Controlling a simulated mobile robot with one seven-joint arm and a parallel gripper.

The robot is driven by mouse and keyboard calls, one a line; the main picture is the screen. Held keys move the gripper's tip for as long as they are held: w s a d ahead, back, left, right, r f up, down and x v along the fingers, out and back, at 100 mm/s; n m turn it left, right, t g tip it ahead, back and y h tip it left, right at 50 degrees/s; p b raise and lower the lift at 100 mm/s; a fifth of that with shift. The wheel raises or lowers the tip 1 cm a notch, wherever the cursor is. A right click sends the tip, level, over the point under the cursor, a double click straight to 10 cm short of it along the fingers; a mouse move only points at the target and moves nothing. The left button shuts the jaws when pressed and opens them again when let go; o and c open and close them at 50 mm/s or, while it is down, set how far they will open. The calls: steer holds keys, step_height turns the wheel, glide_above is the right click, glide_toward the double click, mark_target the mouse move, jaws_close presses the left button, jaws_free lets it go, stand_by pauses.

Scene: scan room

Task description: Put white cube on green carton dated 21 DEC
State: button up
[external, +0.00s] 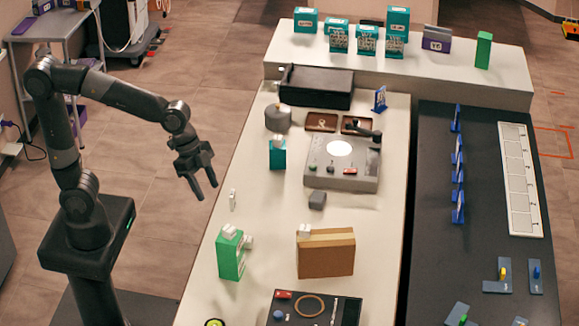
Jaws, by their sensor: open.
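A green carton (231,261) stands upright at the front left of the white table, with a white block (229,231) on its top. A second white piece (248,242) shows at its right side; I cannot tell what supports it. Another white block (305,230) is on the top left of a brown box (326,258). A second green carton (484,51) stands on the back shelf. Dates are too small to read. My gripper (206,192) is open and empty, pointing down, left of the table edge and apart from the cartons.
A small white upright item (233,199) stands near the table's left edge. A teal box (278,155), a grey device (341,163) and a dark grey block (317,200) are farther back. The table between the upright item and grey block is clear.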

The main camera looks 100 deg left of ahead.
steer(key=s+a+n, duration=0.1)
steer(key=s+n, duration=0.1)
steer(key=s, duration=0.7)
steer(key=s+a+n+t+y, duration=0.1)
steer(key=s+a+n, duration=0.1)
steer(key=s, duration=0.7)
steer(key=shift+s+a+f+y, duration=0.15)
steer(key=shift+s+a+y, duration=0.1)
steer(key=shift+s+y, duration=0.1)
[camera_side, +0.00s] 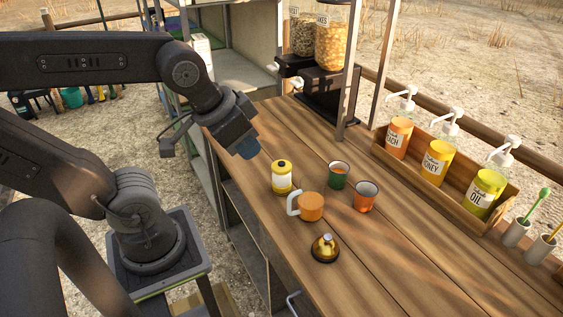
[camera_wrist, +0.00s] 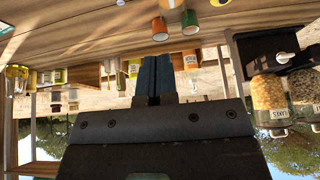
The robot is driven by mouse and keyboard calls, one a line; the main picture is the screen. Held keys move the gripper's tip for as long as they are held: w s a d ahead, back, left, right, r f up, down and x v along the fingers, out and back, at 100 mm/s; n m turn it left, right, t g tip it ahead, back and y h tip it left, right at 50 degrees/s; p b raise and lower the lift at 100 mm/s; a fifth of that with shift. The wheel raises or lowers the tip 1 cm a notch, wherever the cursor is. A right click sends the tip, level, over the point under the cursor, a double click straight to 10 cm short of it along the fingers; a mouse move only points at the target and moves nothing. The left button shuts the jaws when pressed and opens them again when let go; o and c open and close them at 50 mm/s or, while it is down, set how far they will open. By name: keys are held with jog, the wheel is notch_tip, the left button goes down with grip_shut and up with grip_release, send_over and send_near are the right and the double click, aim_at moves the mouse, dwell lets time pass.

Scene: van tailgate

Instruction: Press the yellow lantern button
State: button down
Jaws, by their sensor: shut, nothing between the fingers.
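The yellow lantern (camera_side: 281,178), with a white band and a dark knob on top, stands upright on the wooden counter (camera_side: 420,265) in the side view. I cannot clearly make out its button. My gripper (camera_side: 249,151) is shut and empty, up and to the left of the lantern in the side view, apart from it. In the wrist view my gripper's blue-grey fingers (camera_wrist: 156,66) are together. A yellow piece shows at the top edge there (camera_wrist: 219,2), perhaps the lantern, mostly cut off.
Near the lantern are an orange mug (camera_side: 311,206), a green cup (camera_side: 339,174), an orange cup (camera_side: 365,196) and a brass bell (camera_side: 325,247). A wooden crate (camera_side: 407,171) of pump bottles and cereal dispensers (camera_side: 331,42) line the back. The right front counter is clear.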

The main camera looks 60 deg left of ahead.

- STATED TASK:
Begin at the top of the material above and output each line exactly, stopping after the line that holds "[external, +0.00s]". Leave out pictures.

- EXPECTED ANSWER:
Controlling a simulated mobile robot with one seven-joint arm and a parallel gripper.

The robot is driven by mouse and keyboard calls, one a line; the main picture is the screen. Held keys move the gripper's tip for as long as they are held: w s a d ahead, back, left, right, r f up, down and x v along the fingers, out and back, at 100 mm/s; n m turn it left, right, t g tip it ahead, back and y h tip it left, right at 50 degrees/s; p b raise and lower the lift at 100 mm/s; a fifth of that with shift. The wheel raises or lowers the tip 1 cm a notch, wherever the cursor is. A right click sends the tip, level, over the point under the cursor, a double click straight to 10 cm short of it along the fingers; a mouse move only points at the target and moves nothing. The left button shuts the jaws when pressed and opens them again when let go; o and c open and close them at 50 mm/s or, while it is down, set how far they will open. The calls: steer holds keys, step_height turns the wheel, glide_above is the right click, glide_toward the double click, mark_target the mouse move, jaws_close presses the left button, jaws_free lets it go, stand_by pauses.

Scene: scan room

Task description: Put white cube on green carton dated 21 DEC
State: button up
[external, +0.00s] 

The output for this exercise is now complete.